### [MATERIAL PROVIDED]
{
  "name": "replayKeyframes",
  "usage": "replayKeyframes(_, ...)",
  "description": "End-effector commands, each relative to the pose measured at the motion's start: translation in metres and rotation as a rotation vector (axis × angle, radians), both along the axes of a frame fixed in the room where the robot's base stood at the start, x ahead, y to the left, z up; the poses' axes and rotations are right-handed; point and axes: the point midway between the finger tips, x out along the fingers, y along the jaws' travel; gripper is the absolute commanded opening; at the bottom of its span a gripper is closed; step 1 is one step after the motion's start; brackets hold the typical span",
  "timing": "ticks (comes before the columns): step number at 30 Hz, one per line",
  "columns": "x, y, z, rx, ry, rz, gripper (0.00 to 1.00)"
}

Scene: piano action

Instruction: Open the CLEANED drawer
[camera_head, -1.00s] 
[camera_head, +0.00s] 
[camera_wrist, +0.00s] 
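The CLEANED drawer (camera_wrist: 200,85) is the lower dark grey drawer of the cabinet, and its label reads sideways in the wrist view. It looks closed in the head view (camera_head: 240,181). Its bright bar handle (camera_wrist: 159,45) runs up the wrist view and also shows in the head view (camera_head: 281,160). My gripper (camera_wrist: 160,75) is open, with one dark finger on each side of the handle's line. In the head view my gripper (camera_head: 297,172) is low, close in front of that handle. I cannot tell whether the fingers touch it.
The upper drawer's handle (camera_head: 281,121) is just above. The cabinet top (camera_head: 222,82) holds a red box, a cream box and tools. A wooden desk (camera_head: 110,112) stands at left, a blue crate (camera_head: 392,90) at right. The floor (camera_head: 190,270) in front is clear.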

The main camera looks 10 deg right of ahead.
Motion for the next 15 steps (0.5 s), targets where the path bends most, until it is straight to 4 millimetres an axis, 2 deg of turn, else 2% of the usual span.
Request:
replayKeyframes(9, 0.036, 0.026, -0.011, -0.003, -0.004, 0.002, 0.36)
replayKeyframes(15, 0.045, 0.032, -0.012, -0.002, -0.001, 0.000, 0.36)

### [EXERCISE TASK]
Return a word-for-word copy of the lines from the beginning of the listing to the line holding "[camera_head, +0.00s]", both kept.

### [WRITTEN SOLUTION]
{
  "name": "replayKeyframes",
  "usage": "replayKeyframes(_, ...)",
  "description": "End-effector commands, each relative to the pose measured at the motion's start: translation in metres and rotation as a rotation vector (axis × angle, radians), both along the axes of a frame fixed in the room where the robot's base stood at the start, x ahead, y to the left, z up; the poses' axes and rotations are right-handed; point and axes: the point midway between the finger tips, x out along the fingers, y along the jaws' travel; gripper is the absolute commanded opening; at the bottom of its span a gripper is closed; step 1 is one step after the motion's start; brackets hold the typical span",
  "timing": "ticks (comes before the columns): step number at 30 Hz, one per line",
  "columns": "x, y, z, rx, ry, rz, gripper (0.00 to 1.00)"
}

Scene: piano action

Instruction: Open the CLEANED drawer
[camera_head, -1.00s] 
[camera_head, +0.00s] 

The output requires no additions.